Überwachtes Lernen: Beim sogenannten überwachten Lernen (Supervised Learning) lernt die Maschine eine Aufgabe anhand von vielen Beispielen. Die Beispiele sind in einem Trainingsdatensatz gebündelt und bestehen aus Paaren von Eingaben (Inputs) und Zielwerten (Outputs bzw. „Labels“). Ein Beispiel: Als Trainingsdaten können mehrere tausend Hunde- und Katzenbilder dienen, die alle mit der Information der abgebildeten Tierart als Zielwert beschriftet sind. Auf Basis der Trainingsdaten lernt die Maschine ein Modell, das auch auf noch nicht gesehene Bilder von Hunden und Katzen generalisieren kann und diesen die korrekte Tierart zuordnet.

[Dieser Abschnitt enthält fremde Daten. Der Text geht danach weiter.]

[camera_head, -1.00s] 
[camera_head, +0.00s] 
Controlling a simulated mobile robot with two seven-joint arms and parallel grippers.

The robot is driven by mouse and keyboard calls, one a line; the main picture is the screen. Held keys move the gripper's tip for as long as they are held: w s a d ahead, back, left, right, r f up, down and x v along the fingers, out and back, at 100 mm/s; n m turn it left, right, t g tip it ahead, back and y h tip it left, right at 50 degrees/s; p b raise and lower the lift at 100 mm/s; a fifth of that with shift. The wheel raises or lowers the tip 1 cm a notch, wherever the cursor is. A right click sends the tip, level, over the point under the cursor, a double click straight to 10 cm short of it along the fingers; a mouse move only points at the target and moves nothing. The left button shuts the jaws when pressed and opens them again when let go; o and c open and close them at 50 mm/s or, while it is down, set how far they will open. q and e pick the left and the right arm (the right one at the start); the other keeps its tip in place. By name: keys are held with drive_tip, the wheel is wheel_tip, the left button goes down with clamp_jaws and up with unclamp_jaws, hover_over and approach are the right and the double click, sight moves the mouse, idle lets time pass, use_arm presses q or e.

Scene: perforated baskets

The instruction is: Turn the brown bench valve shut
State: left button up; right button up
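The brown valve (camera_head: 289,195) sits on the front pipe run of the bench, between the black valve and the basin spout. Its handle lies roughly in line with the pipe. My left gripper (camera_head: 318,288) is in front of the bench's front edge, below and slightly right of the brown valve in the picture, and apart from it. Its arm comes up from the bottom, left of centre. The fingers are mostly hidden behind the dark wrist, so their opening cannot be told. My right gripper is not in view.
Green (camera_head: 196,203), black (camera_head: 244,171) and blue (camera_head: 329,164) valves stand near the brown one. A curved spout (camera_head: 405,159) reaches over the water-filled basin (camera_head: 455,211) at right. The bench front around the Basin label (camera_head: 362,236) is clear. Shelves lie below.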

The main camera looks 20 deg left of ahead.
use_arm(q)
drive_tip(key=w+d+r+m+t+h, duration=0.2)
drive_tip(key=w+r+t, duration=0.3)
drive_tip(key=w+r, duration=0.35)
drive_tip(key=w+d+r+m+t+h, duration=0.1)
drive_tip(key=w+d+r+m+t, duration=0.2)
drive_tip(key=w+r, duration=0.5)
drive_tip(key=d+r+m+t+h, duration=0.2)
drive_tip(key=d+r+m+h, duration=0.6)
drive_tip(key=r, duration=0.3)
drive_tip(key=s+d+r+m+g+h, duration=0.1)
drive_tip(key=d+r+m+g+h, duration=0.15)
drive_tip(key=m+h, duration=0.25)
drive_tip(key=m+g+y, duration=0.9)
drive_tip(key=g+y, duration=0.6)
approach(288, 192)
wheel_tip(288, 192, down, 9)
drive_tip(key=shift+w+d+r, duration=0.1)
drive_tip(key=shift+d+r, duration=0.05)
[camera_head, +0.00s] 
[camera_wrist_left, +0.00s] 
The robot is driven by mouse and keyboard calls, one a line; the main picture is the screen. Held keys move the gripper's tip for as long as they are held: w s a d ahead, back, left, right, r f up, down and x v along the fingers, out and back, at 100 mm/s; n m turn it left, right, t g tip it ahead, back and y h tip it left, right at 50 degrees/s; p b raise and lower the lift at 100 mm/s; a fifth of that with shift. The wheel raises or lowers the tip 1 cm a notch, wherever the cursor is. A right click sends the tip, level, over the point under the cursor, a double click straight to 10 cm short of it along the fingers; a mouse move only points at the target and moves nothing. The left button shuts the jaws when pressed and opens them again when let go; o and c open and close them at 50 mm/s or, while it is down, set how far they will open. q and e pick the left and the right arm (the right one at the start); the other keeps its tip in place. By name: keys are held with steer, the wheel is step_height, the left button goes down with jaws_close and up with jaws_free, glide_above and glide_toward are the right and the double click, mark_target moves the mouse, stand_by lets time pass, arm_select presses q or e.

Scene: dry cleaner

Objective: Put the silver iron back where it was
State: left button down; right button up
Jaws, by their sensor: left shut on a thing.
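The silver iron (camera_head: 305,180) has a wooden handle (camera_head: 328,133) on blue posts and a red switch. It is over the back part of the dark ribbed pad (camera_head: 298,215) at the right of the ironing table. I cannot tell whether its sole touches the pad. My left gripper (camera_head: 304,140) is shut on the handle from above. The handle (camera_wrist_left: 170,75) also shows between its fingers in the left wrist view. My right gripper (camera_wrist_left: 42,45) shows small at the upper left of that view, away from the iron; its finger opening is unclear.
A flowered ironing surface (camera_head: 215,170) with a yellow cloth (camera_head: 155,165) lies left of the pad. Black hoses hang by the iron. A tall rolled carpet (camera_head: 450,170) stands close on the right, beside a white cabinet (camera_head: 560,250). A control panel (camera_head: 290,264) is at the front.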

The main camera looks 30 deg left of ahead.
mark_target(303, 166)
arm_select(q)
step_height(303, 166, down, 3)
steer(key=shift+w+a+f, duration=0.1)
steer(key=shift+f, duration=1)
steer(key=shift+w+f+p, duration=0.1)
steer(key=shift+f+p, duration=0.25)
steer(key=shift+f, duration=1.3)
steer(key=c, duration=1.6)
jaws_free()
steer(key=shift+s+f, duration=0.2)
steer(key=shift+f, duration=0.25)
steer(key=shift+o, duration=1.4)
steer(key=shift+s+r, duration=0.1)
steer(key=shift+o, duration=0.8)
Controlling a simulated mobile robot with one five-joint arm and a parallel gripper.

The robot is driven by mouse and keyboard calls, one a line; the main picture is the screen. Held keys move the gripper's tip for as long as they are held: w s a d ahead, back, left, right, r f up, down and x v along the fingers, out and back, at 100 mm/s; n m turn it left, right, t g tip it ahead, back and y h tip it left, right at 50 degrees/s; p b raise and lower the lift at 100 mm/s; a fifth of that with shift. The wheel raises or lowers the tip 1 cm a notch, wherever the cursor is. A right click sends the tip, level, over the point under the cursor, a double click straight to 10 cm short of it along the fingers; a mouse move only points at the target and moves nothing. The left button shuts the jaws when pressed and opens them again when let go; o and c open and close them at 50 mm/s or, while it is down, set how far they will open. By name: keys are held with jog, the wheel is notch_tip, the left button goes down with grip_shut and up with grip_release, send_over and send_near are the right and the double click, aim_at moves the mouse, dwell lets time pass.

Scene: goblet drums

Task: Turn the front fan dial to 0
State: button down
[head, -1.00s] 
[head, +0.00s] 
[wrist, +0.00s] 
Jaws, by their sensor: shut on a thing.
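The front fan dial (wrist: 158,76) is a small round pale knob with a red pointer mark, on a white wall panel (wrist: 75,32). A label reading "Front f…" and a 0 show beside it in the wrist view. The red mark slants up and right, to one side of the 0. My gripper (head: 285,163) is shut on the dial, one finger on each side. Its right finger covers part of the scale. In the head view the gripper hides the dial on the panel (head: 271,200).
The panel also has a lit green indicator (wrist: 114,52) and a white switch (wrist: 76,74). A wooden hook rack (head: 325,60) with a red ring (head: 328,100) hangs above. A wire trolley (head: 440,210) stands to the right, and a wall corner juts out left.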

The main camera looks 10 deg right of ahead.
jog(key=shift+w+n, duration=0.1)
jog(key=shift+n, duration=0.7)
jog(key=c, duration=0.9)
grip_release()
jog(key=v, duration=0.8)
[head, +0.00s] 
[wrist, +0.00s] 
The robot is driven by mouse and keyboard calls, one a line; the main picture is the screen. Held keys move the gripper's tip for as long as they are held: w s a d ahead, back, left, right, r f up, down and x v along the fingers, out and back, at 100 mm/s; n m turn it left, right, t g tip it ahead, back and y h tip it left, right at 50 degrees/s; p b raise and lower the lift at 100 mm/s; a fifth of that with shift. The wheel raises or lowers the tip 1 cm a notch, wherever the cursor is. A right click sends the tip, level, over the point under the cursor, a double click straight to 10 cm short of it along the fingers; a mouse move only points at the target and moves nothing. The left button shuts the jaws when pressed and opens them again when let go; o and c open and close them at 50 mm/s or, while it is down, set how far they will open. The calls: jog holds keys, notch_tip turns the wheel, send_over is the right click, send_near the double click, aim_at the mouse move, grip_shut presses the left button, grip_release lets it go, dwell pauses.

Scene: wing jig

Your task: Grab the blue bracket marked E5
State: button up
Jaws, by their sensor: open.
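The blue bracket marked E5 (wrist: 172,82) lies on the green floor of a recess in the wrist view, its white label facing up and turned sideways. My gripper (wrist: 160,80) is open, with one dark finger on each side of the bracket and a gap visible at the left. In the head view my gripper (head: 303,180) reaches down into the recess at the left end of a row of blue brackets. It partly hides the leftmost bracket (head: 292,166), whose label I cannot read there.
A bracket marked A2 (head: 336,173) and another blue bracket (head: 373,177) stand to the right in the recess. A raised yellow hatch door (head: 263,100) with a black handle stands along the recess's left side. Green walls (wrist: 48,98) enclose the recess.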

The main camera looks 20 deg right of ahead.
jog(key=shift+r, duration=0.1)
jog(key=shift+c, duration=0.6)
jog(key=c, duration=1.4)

Das Vorhandensein von Zielwerten vereinfacht das Lernproblem, da es eine klare Möglichkeit gibt, die Leistung während des Trainings zu bestimmen bzw. zu „überwachen“. Der Lern-Algorithmus gleicht seine Vorhersage mit den Zielwerten ab und verwendet die Fehlerinformationen, die sich daraus ergeben, um seine Leistung schrittweise zu verbessern. Aus diesem Grund ist das überwachte Lernen deutlich ausgereifter als die anderen Verfahren und hat mit Abstand die größte praktische Bedeutung. Einsatzfelder sind beispielsweise die Gesichtserkennung, die Bilderkennung in unterschiedlichen Bereichen wie Industrie und Medizin, das Erkennen von Spam-Mails, aber auch die Vorhersage von Aktienkursen, von Energiepreisen oder des Einkaufsverhaltens von Kunden. Allerdings besitzt das überwachte Lernen auch einen Nachteil: Die hierfür notwendigen Datensätze sind teuer, da sie eine sorgfältige Kommentierung mit Zielwerten erfordern, die von Menschen geleistet werden muss.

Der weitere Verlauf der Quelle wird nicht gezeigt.